Un appel à l’action : Solutions et espoir
Des réponses urgentes et multiples sont nécessaires pour lutter contre l’insécurité alimentaire au Sahel. L’aide alimentaire d’urgence, bien que nécessaire comme mesure à court terme, est loin d’être suffisante. Les réponses doivent être de nature durable et résiliente et les systèmes alimentaires doivent pouvoir résister aux rigueurs du changement climatique et des conflits.
1. Adaptation au climat et agriculture durable Les investissements dans l’agriculture adaptée au climat aideront les agriculteurs à s’adapter aux changements climatiques. Les cultures résistantes à la sécheresse, la collecte des eaux de pluie et l’agroforesterie améliorent la fertilité des sols et le rendement des cultures. Cela comprend la formation des agriculteurs locaux et l’accès aux outils et connaissances agricoles actuels pour augmenter la production alimentaire.

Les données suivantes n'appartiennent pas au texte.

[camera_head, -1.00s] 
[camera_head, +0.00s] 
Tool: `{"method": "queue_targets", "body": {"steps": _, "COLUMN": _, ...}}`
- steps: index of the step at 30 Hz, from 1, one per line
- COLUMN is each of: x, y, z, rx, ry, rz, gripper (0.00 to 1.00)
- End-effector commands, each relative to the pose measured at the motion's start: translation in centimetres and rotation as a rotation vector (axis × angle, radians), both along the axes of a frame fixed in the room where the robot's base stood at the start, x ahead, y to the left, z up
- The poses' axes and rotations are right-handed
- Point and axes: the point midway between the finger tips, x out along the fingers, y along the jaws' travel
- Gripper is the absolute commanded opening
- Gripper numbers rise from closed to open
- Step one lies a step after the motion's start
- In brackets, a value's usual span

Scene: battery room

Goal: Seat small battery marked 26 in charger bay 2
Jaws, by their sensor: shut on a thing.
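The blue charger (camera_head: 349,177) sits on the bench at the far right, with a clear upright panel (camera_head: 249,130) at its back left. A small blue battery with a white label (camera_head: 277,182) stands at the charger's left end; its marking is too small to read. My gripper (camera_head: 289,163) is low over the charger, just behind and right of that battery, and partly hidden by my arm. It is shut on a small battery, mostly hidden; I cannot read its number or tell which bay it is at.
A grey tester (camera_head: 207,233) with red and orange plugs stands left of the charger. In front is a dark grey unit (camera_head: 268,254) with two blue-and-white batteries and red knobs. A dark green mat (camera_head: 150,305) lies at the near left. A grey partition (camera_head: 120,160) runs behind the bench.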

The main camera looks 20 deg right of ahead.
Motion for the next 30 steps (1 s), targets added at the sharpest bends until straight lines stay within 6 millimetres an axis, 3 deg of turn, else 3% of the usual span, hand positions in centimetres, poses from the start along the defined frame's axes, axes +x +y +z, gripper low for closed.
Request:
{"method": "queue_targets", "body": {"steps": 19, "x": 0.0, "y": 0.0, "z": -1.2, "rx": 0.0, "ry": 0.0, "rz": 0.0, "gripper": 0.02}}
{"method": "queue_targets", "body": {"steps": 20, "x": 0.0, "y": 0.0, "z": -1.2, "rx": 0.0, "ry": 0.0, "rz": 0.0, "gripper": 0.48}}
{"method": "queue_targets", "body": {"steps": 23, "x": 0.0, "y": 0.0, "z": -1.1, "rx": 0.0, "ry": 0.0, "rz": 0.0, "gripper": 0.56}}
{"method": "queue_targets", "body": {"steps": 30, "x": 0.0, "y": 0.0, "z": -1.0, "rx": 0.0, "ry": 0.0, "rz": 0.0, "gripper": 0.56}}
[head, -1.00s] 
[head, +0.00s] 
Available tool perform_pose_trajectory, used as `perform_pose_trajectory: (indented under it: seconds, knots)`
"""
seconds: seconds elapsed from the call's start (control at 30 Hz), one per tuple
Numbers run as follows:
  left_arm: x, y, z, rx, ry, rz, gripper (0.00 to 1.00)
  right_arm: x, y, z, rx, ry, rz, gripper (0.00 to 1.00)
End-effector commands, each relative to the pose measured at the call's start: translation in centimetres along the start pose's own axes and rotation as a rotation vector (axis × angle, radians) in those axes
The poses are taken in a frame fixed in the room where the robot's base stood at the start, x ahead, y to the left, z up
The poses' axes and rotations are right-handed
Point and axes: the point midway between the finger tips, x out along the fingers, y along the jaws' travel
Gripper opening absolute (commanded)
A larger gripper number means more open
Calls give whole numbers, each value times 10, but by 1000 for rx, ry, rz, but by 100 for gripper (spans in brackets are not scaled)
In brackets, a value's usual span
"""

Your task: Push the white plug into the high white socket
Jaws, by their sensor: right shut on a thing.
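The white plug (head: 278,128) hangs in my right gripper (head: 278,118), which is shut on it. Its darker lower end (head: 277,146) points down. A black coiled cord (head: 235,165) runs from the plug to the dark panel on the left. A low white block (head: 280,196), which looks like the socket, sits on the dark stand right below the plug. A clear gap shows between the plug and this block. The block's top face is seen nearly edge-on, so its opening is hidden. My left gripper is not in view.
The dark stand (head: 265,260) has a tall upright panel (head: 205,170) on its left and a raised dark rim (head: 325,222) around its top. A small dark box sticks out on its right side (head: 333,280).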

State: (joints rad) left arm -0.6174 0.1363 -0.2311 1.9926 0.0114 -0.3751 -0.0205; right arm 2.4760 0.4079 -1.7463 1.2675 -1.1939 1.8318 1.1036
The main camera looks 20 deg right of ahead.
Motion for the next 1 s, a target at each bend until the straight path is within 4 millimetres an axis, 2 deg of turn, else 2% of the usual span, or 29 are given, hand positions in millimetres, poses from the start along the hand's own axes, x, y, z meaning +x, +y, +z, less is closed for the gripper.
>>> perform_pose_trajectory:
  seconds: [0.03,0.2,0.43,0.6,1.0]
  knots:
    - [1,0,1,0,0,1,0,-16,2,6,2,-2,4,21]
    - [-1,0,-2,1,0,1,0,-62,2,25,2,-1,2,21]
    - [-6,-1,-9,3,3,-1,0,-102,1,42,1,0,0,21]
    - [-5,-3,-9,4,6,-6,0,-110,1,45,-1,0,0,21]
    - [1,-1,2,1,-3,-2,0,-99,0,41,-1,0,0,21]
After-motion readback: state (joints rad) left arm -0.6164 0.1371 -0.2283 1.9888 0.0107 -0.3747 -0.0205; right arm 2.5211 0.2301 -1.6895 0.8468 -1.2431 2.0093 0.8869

2. Coopération régionale : Les gouvernements du Sahel doivent collaborer sur des questions qui dépassent les frontières, notamment le changement climatique, le commerce et les migrations. La coopération régionale peut renforcer la sécurité alimentaire grâce à la libre circulation des biens, des personnes et des ressources. L’Union africaine et d’autres organisations régionales doivent jouer un rôle plus proactif dans la coordination des efforts et veiller à ce que la sécurité alimentaire soit une priorité dans les agendas nationaux et régionaux.
3. Mettre fin aux conflits et construire la paix : Il n’y a pas de paix sans sécurité alimentaire à long terme. Mettre fin aux conflits, prévenir la violence et permettre aux populations de prospérer est une tâche qui incombe aux gouvernements, aux organisations régionales et aux acteurs internationaux. La démobilisation des combattants, la négociation d’accords de paix et la réhabilitation des communautés déchirées par la guerre sont des facteurs de stabilisation indispensables pour permettre aux populations d’accéder à la nourriture et à d’autres produits de première nécessité.

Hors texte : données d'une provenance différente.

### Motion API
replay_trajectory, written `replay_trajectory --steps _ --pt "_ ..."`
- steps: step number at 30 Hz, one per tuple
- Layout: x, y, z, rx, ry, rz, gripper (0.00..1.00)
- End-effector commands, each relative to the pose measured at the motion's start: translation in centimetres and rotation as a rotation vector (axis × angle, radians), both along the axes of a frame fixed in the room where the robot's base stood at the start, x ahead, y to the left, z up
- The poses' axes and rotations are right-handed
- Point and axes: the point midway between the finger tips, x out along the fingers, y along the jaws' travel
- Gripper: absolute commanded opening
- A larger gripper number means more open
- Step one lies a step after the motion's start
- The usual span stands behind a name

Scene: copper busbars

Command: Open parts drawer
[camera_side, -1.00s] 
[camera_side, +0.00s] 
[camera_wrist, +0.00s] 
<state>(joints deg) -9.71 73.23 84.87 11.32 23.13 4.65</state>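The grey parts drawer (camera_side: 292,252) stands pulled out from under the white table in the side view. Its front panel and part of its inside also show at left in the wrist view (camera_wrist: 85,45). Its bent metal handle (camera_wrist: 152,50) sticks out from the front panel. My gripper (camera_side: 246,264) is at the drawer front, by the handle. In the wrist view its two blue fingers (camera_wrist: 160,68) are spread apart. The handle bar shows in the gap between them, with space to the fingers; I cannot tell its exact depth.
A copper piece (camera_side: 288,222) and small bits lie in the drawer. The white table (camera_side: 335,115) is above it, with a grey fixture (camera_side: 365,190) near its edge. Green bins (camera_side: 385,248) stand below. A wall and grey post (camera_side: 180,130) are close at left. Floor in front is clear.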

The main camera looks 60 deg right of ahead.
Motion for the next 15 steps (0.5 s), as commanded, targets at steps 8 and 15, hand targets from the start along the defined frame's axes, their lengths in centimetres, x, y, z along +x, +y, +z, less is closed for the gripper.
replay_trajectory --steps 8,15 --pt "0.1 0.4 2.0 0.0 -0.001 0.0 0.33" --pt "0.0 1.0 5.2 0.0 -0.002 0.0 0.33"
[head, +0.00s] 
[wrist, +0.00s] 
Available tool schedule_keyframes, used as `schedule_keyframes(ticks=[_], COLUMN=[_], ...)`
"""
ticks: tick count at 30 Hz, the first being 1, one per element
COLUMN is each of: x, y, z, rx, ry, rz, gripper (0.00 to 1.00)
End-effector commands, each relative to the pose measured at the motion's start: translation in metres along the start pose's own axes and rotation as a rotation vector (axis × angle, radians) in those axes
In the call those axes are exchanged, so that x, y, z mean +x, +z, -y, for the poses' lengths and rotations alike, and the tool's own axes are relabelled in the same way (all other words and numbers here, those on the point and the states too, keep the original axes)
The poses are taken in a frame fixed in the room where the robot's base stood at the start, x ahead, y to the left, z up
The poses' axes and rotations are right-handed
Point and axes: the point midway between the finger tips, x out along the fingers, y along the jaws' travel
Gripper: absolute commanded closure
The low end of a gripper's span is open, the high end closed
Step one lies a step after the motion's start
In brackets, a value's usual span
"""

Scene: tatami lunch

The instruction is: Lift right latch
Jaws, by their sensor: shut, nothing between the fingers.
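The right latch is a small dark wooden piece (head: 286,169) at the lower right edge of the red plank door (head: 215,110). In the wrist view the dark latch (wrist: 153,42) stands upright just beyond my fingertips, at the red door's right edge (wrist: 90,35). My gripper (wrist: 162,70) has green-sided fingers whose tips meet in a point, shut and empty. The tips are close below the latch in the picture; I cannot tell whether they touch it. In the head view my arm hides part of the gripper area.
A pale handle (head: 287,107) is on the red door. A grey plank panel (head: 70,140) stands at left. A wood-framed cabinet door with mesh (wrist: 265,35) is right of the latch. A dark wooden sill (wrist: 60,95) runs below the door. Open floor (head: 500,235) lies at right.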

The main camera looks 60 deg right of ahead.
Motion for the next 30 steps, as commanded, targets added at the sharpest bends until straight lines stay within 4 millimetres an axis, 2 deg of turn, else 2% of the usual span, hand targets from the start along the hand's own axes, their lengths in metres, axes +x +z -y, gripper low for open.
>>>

4. Assistance humanitaire/protection sociale : Tout en recherchant des solutions à long terme, une aide humanitaire immédiate doit être fournie pour alléger les souffrances des personnes actuellement menacées de famine. Au-delà de l’aide alimentaire, les investissements dans les programmes de protection sociale – y compris l’alimentation scolaire et les transferts d’argent – peuvent aider les populations pauvres à répondre à leurs besoins fondamentaux.
Conclusion
L’insécurité alimentaire au Sahel n’est pas un problème qui touche uniquement les populations à l’intérieur de ses frontières, mais un problème qui concerne le monde entier. Les problèmes du Sahel sont étroitement liés aux défis mondiaux : changement climatique, migration, instabilité géopolitique. Cela signifie que les conséquences de l’insécurité alimentaire provoquée par les conflits et les migrations, entre autres, ont une relation dialectique conduisant à une pression sur les ressources et renforçant les conflits. Pour aller de l’avant, nous devons nous rappeler que l’avenir des enfants les plus vulnérables d’Afrique relève de notre responsabilité collective.